Oficjalna premiera odbędzie się w poniedziałek w warszawskim Teatrze Capitol. Wcześniej aktorzy wystąpili z serią pokazów przedpremierowych w różnych miastach Polski. – To praktyka od lat stosowana w Stanach Zjednoczonych i zachodniej Europie – mówi „Rz” Cezary Żak. – Podczas prób nie da się wszystkiego przewidzieć. Aktor musi usłyszeć publiczność, nawiązać z nią kontakt. To ważne w każdej sztuce, ale w komedii niezbędne.

Bilety na spektakl wyreżyserowany przez Wojciecha Adamczyka w Gdańsku rozeszły się w ciągu jednego dnia, mimo że trzeba było za nie zapłacić po 170 złotych. W Krakowie nagrodzono „Dziwną parę” owacją na stojąco.

– Neil Simon napisał bardzo dobrą sztukę, która od wielu lat grana jest na całym świecie. Są w niej świetne role, w sam raz dla mnie i Czarka Żaka – mówi Artur Barciś. – To przedstawienie nie hołduje tanim gustom, nie jest farsą, lecz rzetelnie zrobioną komedią.

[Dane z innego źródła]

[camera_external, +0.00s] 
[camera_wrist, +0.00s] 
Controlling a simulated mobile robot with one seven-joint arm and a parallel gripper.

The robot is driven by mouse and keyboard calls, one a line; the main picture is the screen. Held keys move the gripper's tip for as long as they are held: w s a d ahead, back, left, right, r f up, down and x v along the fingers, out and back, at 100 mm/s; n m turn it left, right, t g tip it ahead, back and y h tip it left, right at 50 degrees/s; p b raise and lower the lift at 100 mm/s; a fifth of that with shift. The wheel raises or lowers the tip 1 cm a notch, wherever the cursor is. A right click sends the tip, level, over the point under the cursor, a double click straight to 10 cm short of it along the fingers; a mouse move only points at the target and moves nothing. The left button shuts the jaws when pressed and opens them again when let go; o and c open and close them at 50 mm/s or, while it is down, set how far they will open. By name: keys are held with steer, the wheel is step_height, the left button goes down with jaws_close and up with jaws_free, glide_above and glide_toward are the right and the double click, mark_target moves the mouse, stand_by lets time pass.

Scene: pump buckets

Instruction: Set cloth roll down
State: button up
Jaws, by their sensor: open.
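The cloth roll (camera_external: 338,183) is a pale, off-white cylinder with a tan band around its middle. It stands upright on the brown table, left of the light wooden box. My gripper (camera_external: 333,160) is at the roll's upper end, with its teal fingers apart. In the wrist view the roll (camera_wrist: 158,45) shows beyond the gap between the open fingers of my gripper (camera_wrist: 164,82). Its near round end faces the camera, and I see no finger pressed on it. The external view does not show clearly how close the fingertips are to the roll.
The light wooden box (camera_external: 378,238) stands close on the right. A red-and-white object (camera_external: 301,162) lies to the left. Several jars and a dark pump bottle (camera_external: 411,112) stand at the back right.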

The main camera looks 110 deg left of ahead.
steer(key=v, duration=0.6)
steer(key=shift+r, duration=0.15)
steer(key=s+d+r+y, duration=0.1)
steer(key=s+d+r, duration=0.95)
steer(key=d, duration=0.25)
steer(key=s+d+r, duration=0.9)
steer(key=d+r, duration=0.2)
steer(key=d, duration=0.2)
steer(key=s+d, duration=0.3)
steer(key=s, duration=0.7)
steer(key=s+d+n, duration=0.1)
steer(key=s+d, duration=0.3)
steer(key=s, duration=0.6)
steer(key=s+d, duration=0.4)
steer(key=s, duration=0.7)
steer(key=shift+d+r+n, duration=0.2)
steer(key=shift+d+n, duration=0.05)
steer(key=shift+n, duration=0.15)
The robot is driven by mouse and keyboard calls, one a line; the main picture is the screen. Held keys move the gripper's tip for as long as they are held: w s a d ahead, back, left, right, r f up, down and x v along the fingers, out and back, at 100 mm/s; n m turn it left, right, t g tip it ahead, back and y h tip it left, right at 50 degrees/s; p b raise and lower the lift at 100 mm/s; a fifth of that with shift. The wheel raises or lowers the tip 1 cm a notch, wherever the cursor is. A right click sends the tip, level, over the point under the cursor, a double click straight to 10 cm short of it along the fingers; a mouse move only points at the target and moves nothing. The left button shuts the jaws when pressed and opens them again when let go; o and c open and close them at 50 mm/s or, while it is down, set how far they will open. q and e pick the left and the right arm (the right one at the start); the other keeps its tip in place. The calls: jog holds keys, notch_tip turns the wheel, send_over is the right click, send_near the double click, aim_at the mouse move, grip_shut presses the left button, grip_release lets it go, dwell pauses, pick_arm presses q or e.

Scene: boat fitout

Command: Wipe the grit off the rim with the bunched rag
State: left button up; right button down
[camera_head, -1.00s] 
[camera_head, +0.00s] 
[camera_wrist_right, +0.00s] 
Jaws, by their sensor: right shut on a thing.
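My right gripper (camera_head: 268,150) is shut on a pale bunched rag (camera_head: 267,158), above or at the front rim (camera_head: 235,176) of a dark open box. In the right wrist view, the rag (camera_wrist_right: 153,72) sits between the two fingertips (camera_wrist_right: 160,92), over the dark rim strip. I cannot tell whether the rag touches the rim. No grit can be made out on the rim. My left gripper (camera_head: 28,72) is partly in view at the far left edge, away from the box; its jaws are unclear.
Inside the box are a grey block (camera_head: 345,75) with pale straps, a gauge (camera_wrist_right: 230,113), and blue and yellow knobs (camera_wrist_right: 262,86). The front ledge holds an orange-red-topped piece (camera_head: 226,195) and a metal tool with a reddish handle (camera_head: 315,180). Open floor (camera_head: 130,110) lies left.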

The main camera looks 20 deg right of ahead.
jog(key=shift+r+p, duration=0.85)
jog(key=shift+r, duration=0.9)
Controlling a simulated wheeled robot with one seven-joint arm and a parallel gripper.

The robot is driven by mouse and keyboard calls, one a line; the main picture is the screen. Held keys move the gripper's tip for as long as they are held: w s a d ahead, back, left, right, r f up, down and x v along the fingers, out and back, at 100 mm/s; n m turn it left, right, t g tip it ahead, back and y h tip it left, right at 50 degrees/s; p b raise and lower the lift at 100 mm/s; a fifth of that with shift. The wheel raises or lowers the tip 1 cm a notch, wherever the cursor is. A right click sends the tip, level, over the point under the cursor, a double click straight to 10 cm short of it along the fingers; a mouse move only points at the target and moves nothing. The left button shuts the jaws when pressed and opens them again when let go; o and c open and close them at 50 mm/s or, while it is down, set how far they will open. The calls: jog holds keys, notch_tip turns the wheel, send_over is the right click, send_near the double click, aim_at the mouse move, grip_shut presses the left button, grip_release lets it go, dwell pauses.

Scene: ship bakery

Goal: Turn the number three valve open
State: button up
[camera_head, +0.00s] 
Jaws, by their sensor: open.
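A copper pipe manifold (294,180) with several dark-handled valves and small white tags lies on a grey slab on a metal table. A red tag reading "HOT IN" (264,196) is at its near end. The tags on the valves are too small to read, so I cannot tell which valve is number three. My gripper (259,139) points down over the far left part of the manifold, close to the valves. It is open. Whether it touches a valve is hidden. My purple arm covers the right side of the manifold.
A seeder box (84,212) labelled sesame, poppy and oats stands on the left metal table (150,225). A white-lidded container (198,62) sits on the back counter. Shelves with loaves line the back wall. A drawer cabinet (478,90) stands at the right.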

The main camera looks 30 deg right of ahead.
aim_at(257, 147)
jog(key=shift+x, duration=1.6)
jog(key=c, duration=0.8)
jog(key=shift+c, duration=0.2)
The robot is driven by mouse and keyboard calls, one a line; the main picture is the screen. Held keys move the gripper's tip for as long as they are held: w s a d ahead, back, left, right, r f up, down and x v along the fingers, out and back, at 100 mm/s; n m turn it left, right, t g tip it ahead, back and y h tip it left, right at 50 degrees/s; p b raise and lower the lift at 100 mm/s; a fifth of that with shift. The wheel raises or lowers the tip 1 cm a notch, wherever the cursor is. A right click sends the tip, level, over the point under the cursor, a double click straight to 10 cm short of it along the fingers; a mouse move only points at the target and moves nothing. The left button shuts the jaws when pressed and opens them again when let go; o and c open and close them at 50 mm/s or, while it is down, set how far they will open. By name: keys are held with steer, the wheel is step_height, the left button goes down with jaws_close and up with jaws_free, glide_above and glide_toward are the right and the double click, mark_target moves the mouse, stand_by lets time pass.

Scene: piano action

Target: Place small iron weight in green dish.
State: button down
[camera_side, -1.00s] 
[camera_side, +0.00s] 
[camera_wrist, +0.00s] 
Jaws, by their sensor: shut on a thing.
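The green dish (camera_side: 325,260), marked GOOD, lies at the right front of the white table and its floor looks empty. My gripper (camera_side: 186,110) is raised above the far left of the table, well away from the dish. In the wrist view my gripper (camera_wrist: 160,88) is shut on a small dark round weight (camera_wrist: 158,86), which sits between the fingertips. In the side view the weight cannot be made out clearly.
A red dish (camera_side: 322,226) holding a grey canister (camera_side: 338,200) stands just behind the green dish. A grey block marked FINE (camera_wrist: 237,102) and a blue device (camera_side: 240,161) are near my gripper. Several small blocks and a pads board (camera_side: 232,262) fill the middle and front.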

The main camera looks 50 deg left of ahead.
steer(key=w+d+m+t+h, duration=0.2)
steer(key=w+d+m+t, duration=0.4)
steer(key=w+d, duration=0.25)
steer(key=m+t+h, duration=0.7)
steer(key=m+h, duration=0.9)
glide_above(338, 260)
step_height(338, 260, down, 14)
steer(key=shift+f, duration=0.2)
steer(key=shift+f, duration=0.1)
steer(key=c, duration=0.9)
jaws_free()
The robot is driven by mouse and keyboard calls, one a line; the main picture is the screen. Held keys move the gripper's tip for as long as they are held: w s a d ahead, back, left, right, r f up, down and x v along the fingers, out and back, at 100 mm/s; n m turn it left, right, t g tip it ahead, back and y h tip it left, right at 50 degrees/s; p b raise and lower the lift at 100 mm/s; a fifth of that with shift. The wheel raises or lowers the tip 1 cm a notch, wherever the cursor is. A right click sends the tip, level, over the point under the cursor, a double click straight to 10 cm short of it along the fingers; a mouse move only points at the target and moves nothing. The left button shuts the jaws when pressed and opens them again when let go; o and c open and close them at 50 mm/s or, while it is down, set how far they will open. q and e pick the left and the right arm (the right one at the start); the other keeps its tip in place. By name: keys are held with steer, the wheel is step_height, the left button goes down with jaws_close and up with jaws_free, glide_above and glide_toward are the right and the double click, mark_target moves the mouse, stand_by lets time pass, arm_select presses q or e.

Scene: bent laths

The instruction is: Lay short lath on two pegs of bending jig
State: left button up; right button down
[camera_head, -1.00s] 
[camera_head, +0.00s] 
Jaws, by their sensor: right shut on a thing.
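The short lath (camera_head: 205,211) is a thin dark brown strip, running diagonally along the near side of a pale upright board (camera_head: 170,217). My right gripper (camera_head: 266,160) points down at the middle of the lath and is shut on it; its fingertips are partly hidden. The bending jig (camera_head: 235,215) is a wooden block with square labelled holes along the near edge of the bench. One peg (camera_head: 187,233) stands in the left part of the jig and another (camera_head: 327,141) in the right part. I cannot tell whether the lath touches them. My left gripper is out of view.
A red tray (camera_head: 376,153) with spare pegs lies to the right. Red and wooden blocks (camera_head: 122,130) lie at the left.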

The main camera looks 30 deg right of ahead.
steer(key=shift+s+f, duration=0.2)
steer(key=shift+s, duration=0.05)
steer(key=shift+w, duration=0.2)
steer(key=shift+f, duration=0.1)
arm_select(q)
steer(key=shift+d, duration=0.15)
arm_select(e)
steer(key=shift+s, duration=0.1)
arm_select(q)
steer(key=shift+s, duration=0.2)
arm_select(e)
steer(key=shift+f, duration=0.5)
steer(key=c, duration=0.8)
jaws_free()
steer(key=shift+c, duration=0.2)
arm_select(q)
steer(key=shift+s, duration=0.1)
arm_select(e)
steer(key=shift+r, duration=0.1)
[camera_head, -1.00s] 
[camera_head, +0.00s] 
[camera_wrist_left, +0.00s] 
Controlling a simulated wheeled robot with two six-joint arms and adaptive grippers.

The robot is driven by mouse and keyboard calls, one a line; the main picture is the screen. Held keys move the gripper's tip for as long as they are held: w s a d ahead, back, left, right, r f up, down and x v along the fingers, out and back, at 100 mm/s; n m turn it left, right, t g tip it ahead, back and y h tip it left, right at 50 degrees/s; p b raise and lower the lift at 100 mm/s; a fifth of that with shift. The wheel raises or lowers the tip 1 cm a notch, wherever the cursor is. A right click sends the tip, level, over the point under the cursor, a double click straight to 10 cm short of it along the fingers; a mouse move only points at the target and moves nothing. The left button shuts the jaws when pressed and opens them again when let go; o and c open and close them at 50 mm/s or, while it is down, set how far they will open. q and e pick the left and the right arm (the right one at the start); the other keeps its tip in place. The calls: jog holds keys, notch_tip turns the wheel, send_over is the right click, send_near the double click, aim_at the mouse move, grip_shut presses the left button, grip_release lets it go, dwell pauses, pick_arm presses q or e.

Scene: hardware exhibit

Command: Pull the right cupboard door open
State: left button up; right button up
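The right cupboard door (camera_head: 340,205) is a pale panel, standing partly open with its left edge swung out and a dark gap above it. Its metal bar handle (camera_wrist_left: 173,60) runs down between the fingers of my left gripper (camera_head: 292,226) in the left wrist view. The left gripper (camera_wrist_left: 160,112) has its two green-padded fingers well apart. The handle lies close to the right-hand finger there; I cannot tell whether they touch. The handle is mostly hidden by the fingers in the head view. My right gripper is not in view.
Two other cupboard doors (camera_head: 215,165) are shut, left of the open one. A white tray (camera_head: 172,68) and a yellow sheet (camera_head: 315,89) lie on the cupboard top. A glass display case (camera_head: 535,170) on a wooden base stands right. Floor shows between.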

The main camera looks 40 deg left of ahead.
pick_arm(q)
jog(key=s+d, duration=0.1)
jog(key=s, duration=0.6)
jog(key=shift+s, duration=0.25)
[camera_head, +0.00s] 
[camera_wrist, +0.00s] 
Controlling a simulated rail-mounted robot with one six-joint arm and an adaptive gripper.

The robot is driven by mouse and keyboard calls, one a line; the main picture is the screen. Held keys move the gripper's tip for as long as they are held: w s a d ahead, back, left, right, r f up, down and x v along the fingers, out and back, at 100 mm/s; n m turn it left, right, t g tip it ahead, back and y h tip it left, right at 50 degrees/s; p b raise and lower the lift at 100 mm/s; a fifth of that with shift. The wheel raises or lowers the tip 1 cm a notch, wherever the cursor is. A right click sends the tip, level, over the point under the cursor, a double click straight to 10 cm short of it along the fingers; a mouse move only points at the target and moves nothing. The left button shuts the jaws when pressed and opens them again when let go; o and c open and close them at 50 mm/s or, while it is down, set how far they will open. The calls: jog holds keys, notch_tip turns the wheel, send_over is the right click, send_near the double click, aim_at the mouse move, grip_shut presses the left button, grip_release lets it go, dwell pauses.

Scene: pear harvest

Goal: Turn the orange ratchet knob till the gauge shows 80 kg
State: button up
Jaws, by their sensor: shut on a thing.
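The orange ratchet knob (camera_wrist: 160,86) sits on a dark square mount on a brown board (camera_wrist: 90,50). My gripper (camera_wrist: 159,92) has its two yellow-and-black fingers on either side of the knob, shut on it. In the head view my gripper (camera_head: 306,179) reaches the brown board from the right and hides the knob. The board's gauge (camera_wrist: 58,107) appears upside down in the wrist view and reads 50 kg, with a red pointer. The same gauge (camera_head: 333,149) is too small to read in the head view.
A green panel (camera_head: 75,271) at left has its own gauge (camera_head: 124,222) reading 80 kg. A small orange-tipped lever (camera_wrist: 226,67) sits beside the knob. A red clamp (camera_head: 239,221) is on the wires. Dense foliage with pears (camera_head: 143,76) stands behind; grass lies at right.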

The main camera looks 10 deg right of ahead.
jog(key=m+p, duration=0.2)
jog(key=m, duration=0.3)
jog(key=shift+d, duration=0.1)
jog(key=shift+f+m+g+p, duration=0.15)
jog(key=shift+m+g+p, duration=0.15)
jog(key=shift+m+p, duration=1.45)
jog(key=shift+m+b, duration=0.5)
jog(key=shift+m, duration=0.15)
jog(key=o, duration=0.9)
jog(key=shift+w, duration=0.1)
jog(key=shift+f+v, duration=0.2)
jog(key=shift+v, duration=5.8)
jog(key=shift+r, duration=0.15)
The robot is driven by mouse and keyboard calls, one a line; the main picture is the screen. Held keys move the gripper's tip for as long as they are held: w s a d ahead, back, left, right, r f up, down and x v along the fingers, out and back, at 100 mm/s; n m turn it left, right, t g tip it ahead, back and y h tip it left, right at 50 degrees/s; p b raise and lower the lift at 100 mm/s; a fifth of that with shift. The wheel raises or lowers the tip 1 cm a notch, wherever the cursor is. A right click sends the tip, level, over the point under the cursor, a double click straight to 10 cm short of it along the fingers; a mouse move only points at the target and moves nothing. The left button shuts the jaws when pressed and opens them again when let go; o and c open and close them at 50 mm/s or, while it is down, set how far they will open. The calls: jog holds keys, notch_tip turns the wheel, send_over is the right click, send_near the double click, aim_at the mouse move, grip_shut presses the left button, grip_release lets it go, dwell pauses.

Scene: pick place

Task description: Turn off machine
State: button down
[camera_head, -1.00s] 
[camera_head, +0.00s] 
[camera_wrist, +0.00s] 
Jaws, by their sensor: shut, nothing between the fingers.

Bohaterami „Dziwnej pary” są dwaj przyjaciele o diametralnie różnym usposobieniu. 40-letni Oskar jest rozwiedzionym dziennikarzem sportowym, który chętnie korzysta z przyjemności życia. Lubi alkohol, cygara, kobiety i grę w pokera. Feliks to jego przeciwieństwo: żonaty księgowy ze skłonnością do pedanterii. Ale pewnego dnia jego małżeństwo się rozpada. Feliks przenosi się do mieszkania Oskara i zaczyna wprowadzać idealny porządek w życiu przyjaciela, czym doprowadza go do szału...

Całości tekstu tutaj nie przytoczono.